Na passada
sexta-feira, um juiz federal de Seattle suspendeu, à escala nacional, a
famosa decisão do Presidente Trump de proibir a entrada no país de
cidadãos de sete países. O Presidente criticou a suspensão judicial, mas
esta foi imediatamente implementada durante a noite de sexta-feira e a
manhã de sábado. Está agora em curso, naturalmente, uma renhida batalha
política e jurídica — no âmbito da Constituição.
Uma semana antes, no
Reino Unido, também um tribunal, neste caso o Supremo Tribunal, ordenara
que a decisão sobre a saída da União Europeia, aprovada em referendo
popular em Junho passado, tinha de ser confirmada pelo Parlamento. Por
indicação do tribunal, a primeira votação parlamentar teve lugar na
passada quarta-feira. O “Brexit” foi aprovado por 498 votos a favor e
114 contra. A lei passará agora às comissões parlamentares — onde
existem centenas de propostas de emendas na especialidade — e em
princípio voltará ao plenário a 8 de Fevereiro. Depois disso, terá ainda
de ser votada na Câmara dos Lordes, também de acordo com as tradições
constitucionais do Reino Unido.
Entretanto, na
sexta-feira, o Parlamento português votou uma série de moções cruzadas
condenando várias políticas do Presidente Trump. Nenhuma, no entanto,
obteve unanimidade, embora as moções do PS, do PSD e do CDS tenham sido
aprovadas. Curiosamente, estas foram aprovadas com os votos destes três
partidos, que tradicionalmente eram considerados do “arco
constitucional-pluralista”. O conceito foi usado por Mário Soares ao
longo de quarenta anos, mas é agora muito contestado por jovens líderes
socialistas (cujos nomes de momento me escapam) que são entusiastas da
“geringonça” e da chamada “aliança natural das esquerdas”.
Aqueles são três
exemplos importantes — e muito saudáveis — de como a democracia liberal
está a funcionar: nos EUA, no Reino Unido e… em Portugal. E o ponto
principal a sublinhar aqui é que em nenhum caso houve unanimidade. Para
colocar as coisas em termos mais concretos na memória nacional: em
nenhum caso se verificou o mito da “União Nacional” do doutor Salazar,
nem o do “Povo unido jamais será vencido” do PREC, ou das chamadas
“democracias populares”.
A verdade é que a
experiência da democracia — a democracia realmente existente nos países
que souberam preservá-la há mais tempo — nunca esteve associada à ideia
de vontade única de ninguém: nem do povo, nem da nação, nem, por maioria
de razão, de qualquer líder infalível falando em nome do povo ou da
nação.
A ideia de “vontade
única” ou de “vontade geral” do povo ou da nação foi infelizmente
celebrizada por Jean-Jacques Rousseau, um visionário radical e bastante
provinciano que raramente viveu em democracia. Pelo contrário, James
Madison, pai-fundador da democracia americana (e herdeiro, ainda que
talvez não expresso, da tradição constitucional pluralista britânica),
deixou muito clara uma visão de democracia oposta à da “vontade geral”
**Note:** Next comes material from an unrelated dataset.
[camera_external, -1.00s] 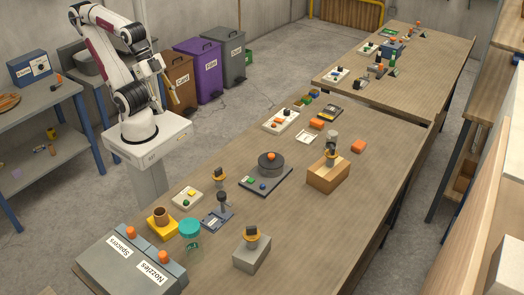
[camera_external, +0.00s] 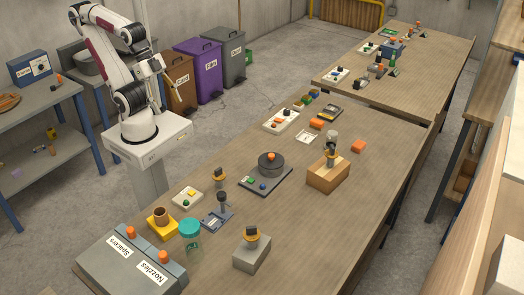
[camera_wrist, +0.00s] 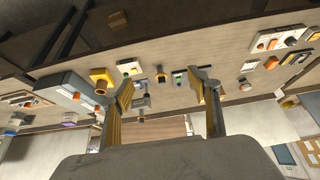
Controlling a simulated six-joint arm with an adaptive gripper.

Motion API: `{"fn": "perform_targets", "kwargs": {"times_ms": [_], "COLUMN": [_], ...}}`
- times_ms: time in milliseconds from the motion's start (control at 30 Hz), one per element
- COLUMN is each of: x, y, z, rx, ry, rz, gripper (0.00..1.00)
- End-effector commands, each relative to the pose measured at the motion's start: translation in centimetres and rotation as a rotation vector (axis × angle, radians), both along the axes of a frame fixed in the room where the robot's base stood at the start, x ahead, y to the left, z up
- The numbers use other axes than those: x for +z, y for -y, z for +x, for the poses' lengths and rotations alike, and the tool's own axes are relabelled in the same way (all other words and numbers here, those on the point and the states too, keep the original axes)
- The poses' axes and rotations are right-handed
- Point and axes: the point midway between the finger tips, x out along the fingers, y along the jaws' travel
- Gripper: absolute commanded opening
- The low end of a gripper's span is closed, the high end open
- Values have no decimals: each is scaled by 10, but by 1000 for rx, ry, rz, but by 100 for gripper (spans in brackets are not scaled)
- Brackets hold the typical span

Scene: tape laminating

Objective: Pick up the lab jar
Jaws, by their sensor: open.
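The lab jar, a clear body (camera_external: 192,245) with a wide teal lid (camera_external: 189,228), stands upright on the near part of the long wooden table, just right of a yellow block. My gripper (camera_external: 174,90) is high above the floor beyond the table, beside my raised arm and well away from the jar. In the wrist view my gripper (camera_wrist: 165,88) has its two yellow-padded fingers spread wide with nothing between them.
A grey drawer unit (camera_external: 120,268) labelled Spacers and Nozzles is close left of the jar. A yellow block (camera_external: 161,226) with a brown cup, a blue-grey device (camera_external: 215,220) and a grey block (camera_external: 251,255) are nearby. The table's right side (camera_external: 330,225) is mostly clear.

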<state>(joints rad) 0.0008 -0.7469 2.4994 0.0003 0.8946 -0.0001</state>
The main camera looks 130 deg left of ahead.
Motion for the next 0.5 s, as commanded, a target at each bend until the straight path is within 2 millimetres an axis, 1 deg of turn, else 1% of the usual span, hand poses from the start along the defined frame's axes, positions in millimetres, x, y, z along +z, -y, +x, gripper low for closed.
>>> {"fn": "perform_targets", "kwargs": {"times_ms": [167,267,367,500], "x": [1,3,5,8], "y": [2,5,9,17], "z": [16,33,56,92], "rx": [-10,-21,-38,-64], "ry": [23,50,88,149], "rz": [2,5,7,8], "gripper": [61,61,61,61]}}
de Rousseau, em palavras inesquecíveis:
“Se os homens fossem
anjos, os governos não seriam necessários. Se os anjos governassem os
homens, não seriam necessários nem controlos externos nem internos sobre
o governo. Ao criar um governo que será administrado por homens sobre
homens, a grande dificuldade reside aqui: devemos, em primeiro lugar,
capacitar o governo para controlar os governados, e, em seguida,
obrigá-lo a controlar-se a si próprio. A dependência do povo é sem
dúvida o controlo primário sobre o governo; mas a experiência ensinou à
humanidade a necessidade de precauções adicionais.”
Entre estas célebres
“precauções adicionais”, James Madison incluiu os famosos “checks and
balances”, freios e contra-pesos, a divisão e separação de poderes, o
controlo mútuo entre eles. Chegou a escrever que, para evitar a
concentração de poderes, (em nome da “vontade geral” do povo) devem ser
dados, “àqueles que administram cada departamento, os meios
constitucionais e os motivos pessoais necessários para resistir á
invasão dos outros. […] A ambição deve ser usada para contrabalançar a
ambição.”
Foi exactamente isto
que aconteceu na semana passada nos EUA, no Reino Unido e… no Parlamento
português. Em suma, a democracia liberal, ou constitucional, ou
pluralista está a funcionar. A vontade da maioria é respeitada, mas é
limitada por freios e contrapesos constitucionais.
Esta perspectiva
tranquila e civilizada foi aliás muito meritoriamente sublinhada num
debate televisivo de rara elevação na passada quarta-feira, na RTP 3. A
primeira edição do novo programa mensal “Fronteiras XXI”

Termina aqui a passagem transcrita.